Each line containing the word "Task" must be collected.

▬▬▬▬▬▬

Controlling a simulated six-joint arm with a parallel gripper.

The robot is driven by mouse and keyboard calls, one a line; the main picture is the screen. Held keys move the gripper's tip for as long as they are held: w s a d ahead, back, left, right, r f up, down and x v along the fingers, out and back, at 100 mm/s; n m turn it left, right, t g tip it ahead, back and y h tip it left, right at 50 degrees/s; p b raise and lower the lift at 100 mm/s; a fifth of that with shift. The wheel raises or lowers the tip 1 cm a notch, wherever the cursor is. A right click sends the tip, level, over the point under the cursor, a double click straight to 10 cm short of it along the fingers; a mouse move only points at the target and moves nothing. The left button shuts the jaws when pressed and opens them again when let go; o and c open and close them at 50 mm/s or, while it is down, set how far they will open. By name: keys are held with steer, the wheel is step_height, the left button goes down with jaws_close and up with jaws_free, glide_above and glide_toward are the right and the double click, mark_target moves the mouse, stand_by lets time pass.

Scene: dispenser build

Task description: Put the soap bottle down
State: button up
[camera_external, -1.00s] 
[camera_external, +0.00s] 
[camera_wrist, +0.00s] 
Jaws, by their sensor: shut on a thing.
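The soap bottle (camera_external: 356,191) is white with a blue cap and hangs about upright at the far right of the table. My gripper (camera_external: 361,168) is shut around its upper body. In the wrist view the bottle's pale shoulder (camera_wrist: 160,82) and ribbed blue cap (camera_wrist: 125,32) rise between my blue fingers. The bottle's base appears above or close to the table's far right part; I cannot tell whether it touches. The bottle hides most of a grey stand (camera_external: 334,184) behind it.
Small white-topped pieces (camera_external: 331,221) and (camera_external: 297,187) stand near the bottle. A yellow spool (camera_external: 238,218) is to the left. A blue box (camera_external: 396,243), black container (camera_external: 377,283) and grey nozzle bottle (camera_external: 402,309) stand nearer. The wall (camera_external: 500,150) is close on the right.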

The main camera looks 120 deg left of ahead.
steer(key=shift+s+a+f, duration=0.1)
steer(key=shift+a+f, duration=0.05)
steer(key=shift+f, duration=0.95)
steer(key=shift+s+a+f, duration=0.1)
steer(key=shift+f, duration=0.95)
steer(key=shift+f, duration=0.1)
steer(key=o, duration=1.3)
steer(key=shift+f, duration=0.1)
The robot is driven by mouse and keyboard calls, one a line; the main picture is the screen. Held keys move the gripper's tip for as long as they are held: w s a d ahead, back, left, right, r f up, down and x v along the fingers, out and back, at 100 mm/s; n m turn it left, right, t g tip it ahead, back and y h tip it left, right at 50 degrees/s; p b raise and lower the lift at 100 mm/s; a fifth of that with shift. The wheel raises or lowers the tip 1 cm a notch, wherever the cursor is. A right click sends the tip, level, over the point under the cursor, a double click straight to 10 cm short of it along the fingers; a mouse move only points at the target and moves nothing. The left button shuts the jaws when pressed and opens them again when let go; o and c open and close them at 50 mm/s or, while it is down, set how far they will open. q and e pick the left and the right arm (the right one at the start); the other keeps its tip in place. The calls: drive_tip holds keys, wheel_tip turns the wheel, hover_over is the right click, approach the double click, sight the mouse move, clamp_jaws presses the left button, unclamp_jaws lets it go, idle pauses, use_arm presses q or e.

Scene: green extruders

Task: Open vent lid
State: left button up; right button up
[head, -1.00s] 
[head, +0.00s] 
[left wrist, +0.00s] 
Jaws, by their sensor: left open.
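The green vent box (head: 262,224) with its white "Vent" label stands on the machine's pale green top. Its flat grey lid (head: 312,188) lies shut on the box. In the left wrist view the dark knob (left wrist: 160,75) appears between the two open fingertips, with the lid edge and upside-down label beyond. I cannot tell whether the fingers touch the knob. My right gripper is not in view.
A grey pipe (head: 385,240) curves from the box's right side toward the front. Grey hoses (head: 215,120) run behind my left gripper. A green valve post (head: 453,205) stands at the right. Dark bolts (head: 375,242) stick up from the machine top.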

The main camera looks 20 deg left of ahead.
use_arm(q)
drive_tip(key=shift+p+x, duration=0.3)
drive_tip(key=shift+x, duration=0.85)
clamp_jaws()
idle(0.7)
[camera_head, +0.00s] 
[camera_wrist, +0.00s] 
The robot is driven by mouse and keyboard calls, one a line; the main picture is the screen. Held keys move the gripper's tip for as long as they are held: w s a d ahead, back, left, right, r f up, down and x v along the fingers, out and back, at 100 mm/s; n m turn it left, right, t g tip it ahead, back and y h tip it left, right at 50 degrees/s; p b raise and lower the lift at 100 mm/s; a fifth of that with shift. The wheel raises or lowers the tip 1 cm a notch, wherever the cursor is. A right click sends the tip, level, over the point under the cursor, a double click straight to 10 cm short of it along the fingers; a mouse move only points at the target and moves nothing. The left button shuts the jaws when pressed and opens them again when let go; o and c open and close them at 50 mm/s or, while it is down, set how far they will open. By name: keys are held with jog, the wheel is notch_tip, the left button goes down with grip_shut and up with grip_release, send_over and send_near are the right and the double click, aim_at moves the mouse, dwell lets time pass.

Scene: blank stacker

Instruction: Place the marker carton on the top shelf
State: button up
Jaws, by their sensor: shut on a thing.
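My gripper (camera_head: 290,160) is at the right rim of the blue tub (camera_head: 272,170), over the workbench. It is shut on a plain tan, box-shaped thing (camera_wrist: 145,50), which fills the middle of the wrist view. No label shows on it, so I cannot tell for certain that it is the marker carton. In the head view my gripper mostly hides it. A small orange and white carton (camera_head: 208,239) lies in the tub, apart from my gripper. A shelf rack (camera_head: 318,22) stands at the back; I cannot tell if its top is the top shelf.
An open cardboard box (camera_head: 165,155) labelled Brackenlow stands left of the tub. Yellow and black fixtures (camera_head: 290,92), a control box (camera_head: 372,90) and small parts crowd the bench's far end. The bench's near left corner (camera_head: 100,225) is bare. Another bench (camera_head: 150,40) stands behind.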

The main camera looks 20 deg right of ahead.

▬▬▬▬▬▬

Output:
Task description: Put the soap bottle down
Task: Open vent lid

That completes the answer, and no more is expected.